(Items listed in a dataset)
____

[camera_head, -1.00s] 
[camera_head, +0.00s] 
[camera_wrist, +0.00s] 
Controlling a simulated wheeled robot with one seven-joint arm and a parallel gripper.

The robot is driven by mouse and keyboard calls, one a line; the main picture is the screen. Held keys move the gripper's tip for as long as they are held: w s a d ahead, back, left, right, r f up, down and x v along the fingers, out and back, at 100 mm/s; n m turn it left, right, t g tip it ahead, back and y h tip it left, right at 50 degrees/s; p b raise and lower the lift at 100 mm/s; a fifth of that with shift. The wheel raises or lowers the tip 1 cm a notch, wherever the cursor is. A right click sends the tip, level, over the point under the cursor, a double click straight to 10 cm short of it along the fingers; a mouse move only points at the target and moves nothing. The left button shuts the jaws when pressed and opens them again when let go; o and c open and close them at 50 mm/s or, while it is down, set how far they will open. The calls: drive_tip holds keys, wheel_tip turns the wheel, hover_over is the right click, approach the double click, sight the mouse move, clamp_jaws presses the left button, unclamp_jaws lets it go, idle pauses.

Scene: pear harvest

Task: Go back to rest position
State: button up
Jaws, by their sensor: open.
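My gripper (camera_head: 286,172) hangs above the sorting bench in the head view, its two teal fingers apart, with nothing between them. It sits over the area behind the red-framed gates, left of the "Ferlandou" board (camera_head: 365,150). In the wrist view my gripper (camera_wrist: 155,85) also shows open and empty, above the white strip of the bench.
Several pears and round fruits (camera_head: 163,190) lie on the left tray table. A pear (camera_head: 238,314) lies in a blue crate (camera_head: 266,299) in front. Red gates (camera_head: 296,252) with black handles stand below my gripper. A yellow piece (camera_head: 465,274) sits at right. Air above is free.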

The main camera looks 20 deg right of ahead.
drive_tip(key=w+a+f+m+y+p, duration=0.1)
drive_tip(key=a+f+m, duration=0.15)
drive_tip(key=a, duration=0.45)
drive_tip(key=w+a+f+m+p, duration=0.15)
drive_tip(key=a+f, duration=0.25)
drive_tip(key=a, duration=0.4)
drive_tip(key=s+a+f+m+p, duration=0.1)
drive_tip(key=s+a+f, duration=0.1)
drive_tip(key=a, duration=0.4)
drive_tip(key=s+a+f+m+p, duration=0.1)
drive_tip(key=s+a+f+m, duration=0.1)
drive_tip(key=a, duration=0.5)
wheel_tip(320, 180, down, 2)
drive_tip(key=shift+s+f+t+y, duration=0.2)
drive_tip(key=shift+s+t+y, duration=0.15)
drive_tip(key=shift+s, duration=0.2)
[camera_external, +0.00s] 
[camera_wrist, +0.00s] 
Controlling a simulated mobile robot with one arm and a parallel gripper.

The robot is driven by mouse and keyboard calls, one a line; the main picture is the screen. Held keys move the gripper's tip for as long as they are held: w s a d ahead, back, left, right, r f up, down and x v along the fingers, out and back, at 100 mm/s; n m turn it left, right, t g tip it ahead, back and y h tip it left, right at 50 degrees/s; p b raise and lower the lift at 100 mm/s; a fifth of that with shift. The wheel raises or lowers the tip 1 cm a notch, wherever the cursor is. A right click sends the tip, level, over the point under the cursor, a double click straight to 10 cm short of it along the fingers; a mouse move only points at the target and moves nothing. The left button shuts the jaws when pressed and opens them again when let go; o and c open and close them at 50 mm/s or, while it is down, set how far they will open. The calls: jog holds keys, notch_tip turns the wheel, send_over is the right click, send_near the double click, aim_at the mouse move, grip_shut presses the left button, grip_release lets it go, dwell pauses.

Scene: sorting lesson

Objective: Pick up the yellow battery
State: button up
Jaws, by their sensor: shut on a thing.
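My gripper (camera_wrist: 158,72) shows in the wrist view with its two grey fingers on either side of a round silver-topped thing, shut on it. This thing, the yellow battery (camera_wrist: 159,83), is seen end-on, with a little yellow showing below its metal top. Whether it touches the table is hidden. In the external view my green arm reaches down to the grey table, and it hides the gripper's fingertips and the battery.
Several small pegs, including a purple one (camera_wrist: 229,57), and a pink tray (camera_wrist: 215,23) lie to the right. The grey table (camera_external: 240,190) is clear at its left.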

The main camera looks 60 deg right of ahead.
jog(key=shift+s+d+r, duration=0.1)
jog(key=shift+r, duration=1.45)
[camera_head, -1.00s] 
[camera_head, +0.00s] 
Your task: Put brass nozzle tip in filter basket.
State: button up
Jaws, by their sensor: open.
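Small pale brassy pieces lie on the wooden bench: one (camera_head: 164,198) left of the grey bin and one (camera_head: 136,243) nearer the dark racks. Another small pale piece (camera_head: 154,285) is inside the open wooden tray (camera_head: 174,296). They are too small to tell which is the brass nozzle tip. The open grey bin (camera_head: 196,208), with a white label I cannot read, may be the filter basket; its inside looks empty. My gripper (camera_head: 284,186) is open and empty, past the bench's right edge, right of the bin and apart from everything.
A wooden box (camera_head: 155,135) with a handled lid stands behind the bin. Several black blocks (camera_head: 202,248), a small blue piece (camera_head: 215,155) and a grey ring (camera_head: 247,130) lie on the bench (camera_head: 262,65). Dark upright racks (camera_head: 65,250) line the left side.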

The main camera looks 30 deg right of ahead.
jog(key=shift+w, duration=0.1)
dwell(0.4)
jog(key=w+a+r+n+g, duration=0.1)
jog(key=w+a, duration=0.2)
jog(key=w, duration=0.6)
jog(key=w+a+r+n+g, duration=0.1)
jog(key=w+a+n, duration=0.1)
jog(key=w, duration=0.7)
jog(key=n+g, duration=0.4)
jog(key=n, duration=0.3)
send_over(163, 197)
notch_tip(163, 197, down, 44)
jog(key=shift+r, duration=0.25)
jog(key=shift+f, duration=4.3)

____

— What to produce —
Collect each line above holding the string "Scene".

— Expected output —
Scene: pear harvest
Scene: sorting lesson

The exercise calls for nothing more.